The fix is to absorb the benign and trend the correctable, so a human only hears about the node that’s actually dying. That is exactly what Plexus does by default — it decides signal from noise, suppresses the flapping and app-level Xids, and surfaces the uncorrectable and bus-level ones with the correlated context and a recommended action attached.
An Xid is an error report from the NVIDIA driver, printed to the kernel log (dmesg) and exposed through NVML/DCGM. The Xid number identifies the class of problem — anything from an application bug to failing GPU memory to a card that has dropped off the PCIe bus. The number alone doesn’t tell you severity; context does.

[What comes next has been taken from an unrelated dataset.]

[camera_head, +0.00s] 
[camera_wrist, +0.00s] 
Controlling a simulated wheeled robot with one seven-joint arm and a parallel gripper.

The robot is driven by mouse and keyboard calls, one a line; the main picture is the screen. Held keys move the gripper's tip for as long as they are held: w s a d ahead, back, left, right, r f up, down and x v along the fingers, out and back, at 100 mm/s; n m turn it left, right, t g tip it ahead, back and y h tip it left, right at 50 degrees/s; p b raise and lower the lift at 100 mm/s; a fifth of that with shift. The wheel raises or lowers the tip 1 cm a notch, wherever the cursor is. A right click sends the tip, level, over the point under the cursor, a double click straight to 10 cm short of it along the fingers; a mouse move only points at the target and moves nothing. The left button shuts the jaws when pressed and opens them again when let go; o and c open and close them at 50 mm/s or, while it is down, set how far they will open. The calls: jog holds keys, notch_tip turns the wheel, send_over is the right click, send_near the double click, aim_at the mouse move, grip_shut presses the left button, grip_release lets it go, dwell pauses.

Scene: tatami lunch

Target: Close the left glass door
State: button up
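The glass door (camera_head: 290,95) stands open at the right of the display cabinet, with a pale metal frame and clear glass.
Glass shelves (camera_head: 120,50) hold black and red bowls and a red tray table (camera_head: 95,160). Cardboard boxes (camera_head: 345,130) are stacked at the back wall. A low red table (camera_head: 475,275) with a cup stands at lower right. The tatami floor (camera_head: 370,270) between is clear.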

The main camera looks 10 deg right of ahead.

The uncorrectable-memory and bus-level ones: 48 (double-bit ECC), 79 (fallen off the bus), 94 / 95 (contained / uncontained ECC), 64 (remap failure), and most 74 (NVLink) events. Watch — don’t necessarily drain — on 63, 92, 119/120, where a trend is the signal. The 13/31/43/45 family is usually the workload, not the hardware.
Because the high-frequency Xids (45, 31, 13, 43) are dominated by application behavior and normal process teardown, while the ones that matter (48, 79, 94/95) are comparatively rare and easy to bury. A naive rule that pages on “any Xid” trains on-call to ignore the channel — which is how a real Xid 79 gets missed at 3am.
Trend the correctable signals — single-bit ECC rate (Xid 92) and row remaps (Xid 63) — rather than alerting on each one. A rising rate precedes uncorrectable failure by hours. That’s the difference between draining a node on your schedule and losing a multi-GPU training run to it.